# start of SOURCE MATERIAL

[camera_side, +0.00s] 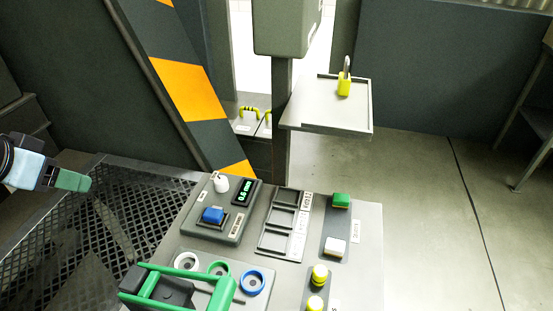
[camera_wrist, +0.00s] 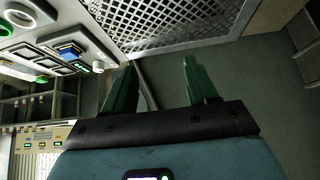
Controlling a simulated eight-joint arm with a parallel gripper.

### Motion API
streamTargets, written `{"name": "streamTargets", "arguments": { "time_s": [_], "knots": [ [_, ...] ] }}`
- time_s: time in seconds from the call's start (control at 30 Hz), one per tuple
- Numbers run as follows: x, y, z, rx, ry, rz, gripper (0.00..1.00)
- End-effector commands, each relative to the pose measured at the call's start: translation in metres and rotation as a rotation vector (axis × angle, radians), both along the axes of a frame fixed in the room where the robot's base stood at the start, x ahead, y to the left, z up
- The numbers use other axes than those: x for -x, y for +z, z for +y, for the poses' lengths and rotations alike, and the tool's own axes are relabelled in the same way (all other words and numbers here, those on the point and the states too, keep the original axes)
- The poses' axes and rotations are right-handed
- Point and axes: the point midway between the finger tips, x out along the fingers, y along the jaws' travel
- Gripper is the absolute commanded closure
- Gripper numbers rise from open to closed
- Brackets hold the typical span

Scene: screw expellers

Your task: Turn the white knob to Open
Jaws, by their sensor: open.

# end of SOURCE MATERIAL

PROBLEM TO SOLVE
Exclude the images, then output the data above word for word.

RESULT BELOW
[camera_side, +0.00s] 
[camera_wrist, +0.00s] 
Controlling a simulated eight-joint arm with a parallel gripper.

### Motion API
streamTargets, written `{"name": "streamTargets", "arguments": { "time_s": [_], "knots": [ [_, ...] ] }}`
- time_s: time in seconds from the call's start (control at 30 Hz), one per tuple
- Numbers run as follows: x, y, z, rx, ry, rz, gripper (0.00..1.00)
- End-effector commands, each relative to the pose measured at the call's start: translation in metres and rotation as a rotation vector (axis × angle, radians), both along the axes of a frame fixed in the room where the robot's base stood at the start, x ahead, y to the left, z up
- The numbers use other axes than those: x for -x, y for +z, z for +y, for the poses' lengths and rotations alike, and the tool's own axes are relabelled in the same way (all other words and numbers here, those on the point and the states too, keep the original axes)
- The poses' axes and rotations are right-handed
- Point and axes: the point midway between the finger tips, x out along the fingers, y along the jaws' travel
- Gripper is the absolute commanded closure
- Gripper numbers rise from open to closed
- Brackets hold the typical span

Scene: screw expellers

Your task: Turn the white knob to Open
Jaws, by their sensor: open.

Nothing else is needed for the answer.